Professors also attended the protest. Associate Professor of English Jessica Fisher attended because, she said, “it’s been time to divest for over a decade.” “I’m here because I support the student-led protests to divest,” said Chair and Associate Professor of English Bernie Rhie. “I think it’s long overdue.” 

On Tuesday afternoon, a group of faculty also sent an open letter to President Maud Mandel calling for the College to commit to divestment. As of Tuesday afternoon, the letter had over 200 faculty and staff signatories. 

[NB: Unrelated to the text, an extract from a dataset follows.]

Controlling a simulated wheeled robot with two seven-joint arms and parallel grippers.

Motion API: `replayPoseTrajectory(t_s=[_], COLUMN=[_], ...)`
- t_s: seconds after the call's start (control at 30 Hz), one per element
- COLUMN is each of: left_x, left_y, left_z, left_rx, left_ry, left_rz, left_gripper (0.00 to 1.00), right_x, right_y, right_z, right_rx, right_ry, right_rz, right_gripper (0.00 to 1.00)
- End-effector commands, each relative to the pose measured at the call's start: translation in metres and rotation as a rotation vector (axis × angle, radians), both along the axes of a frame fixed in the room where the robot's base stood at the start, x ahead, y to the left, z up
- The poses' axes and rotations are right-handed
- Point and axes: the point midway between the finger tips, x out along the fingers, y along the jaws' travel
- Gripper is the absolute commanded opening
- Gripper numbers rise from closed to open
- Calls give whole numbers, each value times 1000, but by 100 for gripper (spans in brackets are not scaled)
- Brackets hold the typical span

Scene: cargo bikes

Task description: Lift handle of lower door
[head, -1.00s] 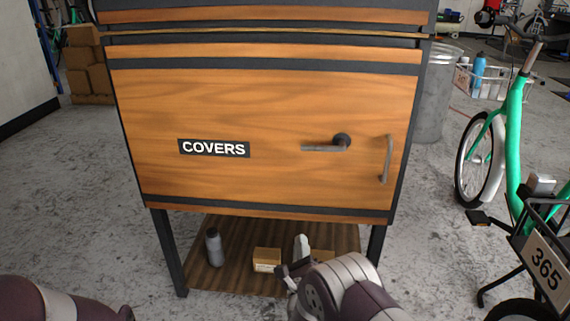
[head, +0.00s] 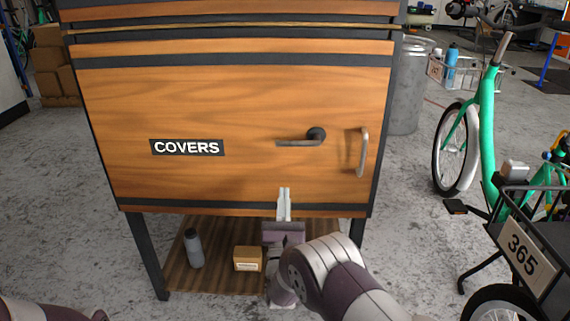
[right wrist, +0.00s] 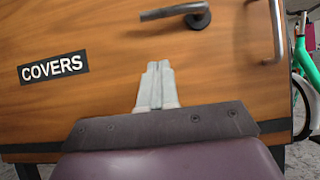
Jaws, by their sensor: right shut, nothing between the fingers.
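The lower door (head: 240,100) is a wooden panel with dark bands and a "COVERS" label (head: 187,147). Its dark lever handle (head: 301,137) lies level, pointing left from a round base; in the right wrist view the lever (right wrist: 180,12) shows at the top. My right gripper (head: 284,190) is shut and empty, in front of the door's lower part and below the lever, apart from it. In the right wrist view its fingertips (right wrist: 158,66) point up towards the lever. At the bottom left of the head view only part of my left arm shows; its gripper is out of view.
A vertical pull bar (head: 362,152) stands right of the lever. A shelf below the door holds a grey bottle (head: 194,248) and a small box (head: 248,259). A green bike (head: 487,120) and a metal bin (head: 408,90) stand at the right.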

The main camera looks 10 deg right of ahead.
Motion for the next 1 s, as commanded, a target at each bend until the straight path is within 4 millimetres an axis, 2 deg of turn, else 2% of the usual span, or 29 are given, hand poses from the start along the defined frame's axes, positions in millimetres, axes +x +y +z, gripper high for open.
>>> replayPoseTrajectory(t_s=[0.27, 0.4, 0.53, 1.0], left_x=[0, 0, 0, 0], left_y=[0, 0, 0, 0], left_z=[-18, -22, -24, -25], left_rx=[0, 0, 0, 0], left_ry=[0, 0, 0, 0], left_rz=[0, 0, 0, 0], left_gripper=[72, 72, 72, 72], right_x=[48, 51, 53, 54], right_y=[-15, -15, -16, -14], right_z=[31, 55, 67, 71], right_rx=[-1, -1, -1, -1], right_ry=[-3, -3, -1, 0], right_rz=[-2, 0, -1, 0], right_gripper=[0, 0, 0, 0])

“Professor Jess Fisher and I drafted the letter and then shared it with Prof. Nick Howe, Prof. José Constantine, and Prof. Brittany Meché, who had agreed to be first co-signatories,” Assistant Professor of Environmental Studies Laura Martin wrote in an email to the Record. “We organized the initial collecting of signatures, and many community members forwarded the letter to their colleagues.” 

“We look forward to continuing the conversation that the letter initiates with President Mandel in the coming days,” Martin added. 

Members of community organizations from outside of the College also attended the protest. Anne O’Connor ’86, a member of the Williamstown CO2 Lowering (COOL) Committee, which advocates for reducing local carbon dioxide emissions, said that the committee is in full support of the student protest.

Organizers said that YDSA will aim to continue pressuring the College until it fully divests. “It’s really important that this work doesn’t end here,” Jahnavi Kirtane ’24, another student protester and YDSA member, said. “This is the bare minimum for an endowment of four-plus billion dollars. We can afford to do this.”